§ **Entries provided**:
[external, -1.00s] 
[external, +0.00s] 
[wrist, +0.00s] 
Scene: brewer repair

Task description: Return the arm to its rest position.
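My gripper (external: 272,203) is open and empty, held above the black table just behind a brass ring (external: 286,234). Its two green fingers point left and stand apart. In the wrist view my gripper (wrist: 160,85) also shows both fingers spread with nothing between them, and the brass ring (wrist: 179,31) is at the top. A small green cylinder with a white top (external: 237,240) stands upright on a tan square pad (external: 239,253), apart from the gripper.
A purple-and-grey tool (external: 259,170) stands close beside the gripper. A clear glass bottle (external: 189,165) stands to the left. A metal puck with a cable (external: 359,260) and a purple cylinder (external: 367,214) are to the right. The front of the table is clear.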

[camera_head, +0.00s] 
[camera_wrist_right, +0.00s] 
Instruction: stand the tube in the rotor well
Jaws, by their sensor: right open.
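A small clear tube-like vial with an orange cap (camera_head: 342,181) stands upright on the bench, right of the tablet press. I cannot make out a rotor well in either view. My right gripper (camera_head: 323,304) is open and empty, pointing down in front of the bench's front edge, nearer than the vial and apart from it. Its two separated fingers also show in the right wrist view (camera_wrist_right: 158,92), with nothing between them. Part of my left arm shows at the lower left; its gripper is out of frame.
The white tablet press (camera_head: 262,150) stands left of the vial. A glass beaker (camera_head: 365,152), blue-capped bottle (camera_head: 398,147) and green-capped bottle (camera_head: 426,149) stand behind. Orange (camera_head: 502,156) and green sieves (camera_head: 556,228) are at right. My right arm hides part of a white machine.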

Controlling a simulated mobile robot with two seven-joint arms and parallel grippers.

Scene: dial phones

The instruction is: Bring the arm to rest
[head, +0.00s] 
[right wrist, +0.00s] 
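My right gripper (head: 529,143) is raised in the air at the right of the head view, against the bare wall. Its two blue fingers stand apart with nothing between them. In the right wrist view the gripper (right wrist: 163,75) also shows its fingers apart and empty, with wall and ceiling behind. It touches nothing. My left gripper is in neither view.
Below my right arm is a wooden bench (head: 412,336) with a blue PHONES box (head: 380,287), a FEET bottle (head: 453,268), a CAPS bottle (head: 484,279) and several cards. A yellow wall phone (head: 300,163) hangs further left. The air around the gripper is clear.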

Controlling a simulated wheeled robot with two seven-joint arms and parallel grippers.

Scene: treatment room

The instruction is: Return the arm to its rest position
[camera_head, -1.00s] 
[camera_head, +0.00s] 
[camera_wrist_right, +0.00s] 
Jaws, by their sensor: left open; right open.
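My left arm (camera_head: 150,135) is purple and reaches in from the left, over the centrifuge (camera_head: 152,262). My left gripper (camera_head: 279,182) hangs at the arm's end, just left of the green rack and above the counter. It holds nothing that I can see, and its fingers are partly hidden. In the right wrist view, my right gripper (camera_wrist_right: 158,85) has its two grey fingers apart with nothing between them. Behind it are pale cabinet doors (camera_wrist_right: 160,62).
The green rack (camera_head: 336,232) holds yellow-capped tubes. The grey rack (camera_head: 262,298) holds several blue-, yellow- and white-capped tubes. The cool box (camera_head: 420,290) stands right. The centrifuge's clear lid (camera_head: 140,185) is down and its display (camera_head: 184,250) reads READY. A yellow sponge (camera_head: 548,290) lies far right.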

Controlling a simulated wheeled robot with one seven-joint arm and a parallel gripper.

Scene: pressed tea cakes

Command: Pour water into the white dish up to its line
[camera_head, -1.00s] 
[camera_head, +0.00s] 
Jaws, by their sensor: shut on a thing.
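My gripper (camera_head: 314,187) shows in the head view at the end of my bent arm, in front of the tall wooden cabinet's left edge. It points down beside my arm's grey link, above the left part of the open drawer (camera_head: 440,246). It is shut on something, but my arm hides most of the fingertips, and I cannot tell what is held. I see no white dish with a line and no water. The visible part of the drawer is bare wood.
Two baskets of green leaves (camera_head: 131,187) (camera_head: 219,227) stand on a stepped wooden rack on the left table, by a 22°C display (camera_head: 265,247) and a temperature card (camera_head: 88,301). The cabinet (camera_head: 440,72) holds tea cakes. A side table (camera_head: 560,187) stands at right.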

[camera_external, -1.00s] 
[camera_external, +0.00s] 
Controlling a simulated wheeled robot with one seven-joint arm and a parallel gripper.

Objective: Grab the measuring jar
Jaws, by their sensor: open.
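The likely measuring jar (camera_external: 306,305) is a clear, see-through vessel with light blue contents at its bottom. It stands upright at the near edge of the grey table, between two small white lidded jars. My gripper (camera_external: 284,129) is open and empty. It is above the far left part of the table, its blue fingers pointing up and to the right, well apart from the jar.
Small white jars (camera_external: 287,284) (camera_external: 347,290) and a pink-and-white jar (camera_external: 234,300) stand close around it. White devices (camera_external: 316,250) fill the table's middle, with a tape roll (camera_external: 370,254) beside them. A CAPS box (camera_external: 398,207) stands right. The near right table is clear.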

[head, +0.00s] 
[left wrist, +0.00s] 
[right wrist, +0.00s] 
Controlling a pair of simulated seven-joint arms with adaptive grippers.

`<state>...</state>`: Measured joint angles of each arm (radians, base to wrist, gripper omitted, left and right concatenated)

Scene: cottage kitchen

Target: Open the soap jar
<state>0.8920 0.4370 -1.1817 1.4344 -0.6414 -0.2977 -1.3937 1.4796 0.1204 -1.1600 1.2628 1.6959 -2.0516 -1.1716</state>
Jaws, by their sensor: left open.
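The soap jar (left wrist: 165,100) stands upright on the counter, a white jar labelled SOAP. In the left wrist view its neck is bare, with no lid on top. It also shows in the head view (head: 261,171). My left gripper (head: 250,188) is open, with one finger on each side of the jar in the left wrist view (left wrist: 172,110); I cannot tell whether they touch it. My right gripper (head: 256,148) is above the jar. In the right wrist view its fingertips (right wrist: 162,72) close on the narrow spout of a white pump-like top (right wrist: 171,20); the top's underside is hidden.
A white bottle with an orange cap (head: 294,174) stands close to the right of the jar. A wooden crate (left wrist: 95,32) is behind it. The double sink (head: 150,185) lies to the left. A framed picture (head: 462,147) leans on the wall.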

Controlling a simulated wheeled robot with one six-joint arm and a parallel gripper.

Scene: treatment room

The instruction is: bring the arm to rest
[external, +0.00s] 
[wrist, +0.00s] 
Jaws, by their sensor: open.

§ **Requirement**: Take the entries and copy them out exactly.

§ **Answer for the task**:
[external, -1.00s] 
[external, +0.00s] 
[wrist, +0.00s] 
Scene: brewer repair

Task description: Return the arm to its rest position.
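My gripper (external: 272,203) is open and empty, held above the black table just behind a brass ring (external: 286,234). Its two green fingers point left and stand apart. In the wrist view my gripper (wrist: 160,85) also shows both fingers spread with nothing between them, and the brass ring (wrist: 179,31) is at the top. A small green cylinder with a white top (external: 237,240) stands upright on a tan square pad (external: 239,253), apart from the gripper.
A purple-and-grey tool (external: 259,170) stands close beside the gripper. A clear glass bottle (external: 189,165) stands to the left. A metal puck with a cable (external: 359,260) and a purple cylinder (external: 367,214) are to the right. The front of the table is clear.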

[camera_head, +0.00s] 
[camera_wrist_right, +0.00s] 
Instruction: stand the tube in the rotor well
Jaws, by their sensor: right open.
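A small clear tube-like vial with an orange cap (camera_head: 342,181) stands upright on the bench, right of the tablet press. I cannot make out a rotor well in either view. My right gripper (camera_head: 323,304) is open and empty, pointing down in front of the bench's front edge, nearer than the vial and apart from it. Its two separated fingers also show in the right wrist view (camera_wrist_right: 158,92), with nothing between them. Part of my left arm shows at the lower left; its gripper is out of frame.
The white tablet press (camera_head: 262,150) stands left of the vial. A glass beaker (camera_head: 365,152), blue-capped bottle (camera_head: 398,147) and green-capped bottle (camera_head: 426,149) stand behind. Orange (camera_head: 502,156) and green sieves (camera_head: 556,228) are at right. My right arm hides part of a white machine.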

Controlling a simulated mobile robot with two seven-joint arms and parallel grippers.

Scene: dial phones

The instruction is: Bring the arm to rest
[head, +0.00s] 
[right wrist, +0.00s] 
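My right gripper (head: 529,143) is raised in the air at the right of the head view, against the bare wall. Its two blue fingers stand apart with nothing between them. In the right wrist view the gripper (right wrist: 163,75) also shows its fingers apart and empty, with wall and ceiling behind. It touches nothing. My left gripper is in neither view.
Below my right arm is a wooden bench (head: 412,336) with a blue PHONES box (head: 380,287), a FEET bottle (head: 453,268), a CAPS bottle (head: 484,279) and several cards. A yellow wall phone (head: 300,163) hangs further left. The air around the gripper is clear.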

Controlling a simulated wheeled robot with two seven-joint arms and parallel grippers.

Scene: treatment room

The instruction is: Return the arm to its rest position
[camera_head, -1.00s] 
[camera_head, +0.00s] 
[camera_wrist_right, +0.00s] 
Jaws, by their sensor: left open; right open.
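My left arm (camera_head: 150,135) is purple and reaches in from the left, over the centrifuge (camera_head: 152,262). My left gripper (camera_head: 279,182) hangs at the arm's end, just left of the green rack and above the counter. It holds nothing that I can see, and its fingers are partly hidden. In the right wrist view, my right gripper (camera_wrist_right: 158,85) has its two grey fingers apart with nothing between them. Behind it are pale cabinet doors (camera_wrist_right: 160,62).
The green rack (camera_head: 336,232) holds yellow-capped tubes. The grey rack (camera_head: 262,298) holds several blue-, yellow- and white-capped tubes. The cool box (camera_head: 420,290) stands right. The centrifuge's clear lid (camera_head: 140,185) is down and its display (camera_head: 184,250) reads READY. A yellow sponge (camera_head: 548,290) lies far right.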

Controlling a simulated wheeled robot with one seven-joint arm and a parallel gripper.

Scene: pressed tea cakes

Command: Pour water into the white dish up to its line
[camera_head, -1.00s] 
[camera_head, +0.00s] 
Jaws, by their sensor: shut on a thing.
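My gripper (camera_head: 314,187) shows in the head view at the end of my bent arm, in front of the tall wooden cabinet's left edge. It points down beside my arm's grey link, above the left part of the open drawer (camera_head: 440,246). It is shut on something, but my arm hides most of the fingertips, and I cannot tell what is held. I see no white dish with a line and no water. The visible part of the drawer is bare wood.
Two baskets of green leaves (camera_head: 131,187) (camera_head: 219,227) stand on a stepped wooden rack on the left table, by a 22°C display (camera_head: 265,247) and a temperature card (camera_head: 88,301). The cabinet (camera_head: 440,72) holds tea cakes. A side table (camera_head: 560,187) stands at right.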

[camera_external, -1.00s] 
[camera_external, +0.00s] 
Controlling a simulated wheeled robot with one seven-joint arm and a parallel gripper.

Objective: Grab the measuring jar
Jaws, by their sensor: open.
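The likely measuring jar (camera_external: 306,305) is a clear, see-through vessel with light blue contents at its bottom. It stands upright at the near edge of the grey table, between two small white lidded jars. My gripper (camera_external: 284,129) is open and empty. It is above the far left part of the table, its blue fingers pointing up and to the right, well apart from the jar.
Small white jars (camera_external: 287,284) (camera_external: 347,290) and a pink-and-white jar (camera_external: 234,300) stand close around it. White devices (camera_external: 316,250) fill the table's middle, with a tape roll (camera_external: 370,254) beside them. A CAPS box (camera_external: 398,207) stands right. The near right table is clear.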

[head, +0.00s] 
[left wrist, +0.00s] 
[right wrist, +0.00s] 
Controlling a pair of simulated seven-joint arms with adaptive grippers.

`<state>...</state>`: Measured joint angles of each arm (radians, base to wrist, gripper omitted, left and right concatenated)

Scene: cottage kitchen

Target: Open the soap jar
<state>0.8920 0.4370 -1.1817 1.4344 -0.6414 -0.2977 -1.3937 1.4796 0.1204 -1.1600 1.2628 1.6959 -2.0516 -1.1716</state>
Jaws, by their sensor: left open.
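The soap jar (left wrist: 165,100) stands upright on the counter, a white jar labelled SOAP. In the left wrist view its neck is bare, with no lid on top. It also shows in the head view (head: 261,171). My left gripper (head: 250,188) is open, with one finger on each side of the jar in the left wrist view (left wrist: 172,110); I cannot tell whether they touch it. My right gripper (head: 256,148) is above the jar. In the right wrist view its fingertips (right wrist: 162,72) close on the narrow spout of a white pump-like top (right wrist: 171,20); the top's underside is hidden.
A white bottle with an orange cap (head: 294,174) stands close to the right of the jar. A wooden crate (left wrist: 95,32) is behind it. The double sink (head: 150,185) lies to the left. A framed picture (head: 462,147) leans on the wall.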

Controlling a simulated wheeled robot with one six-joint arm and a parallel gripper.

Scene: treatment room

The instruction is: bring the arm to rest
[external, +0.00s] 
[wrist, +0.00s] 
Jaws, by their sensor: open.

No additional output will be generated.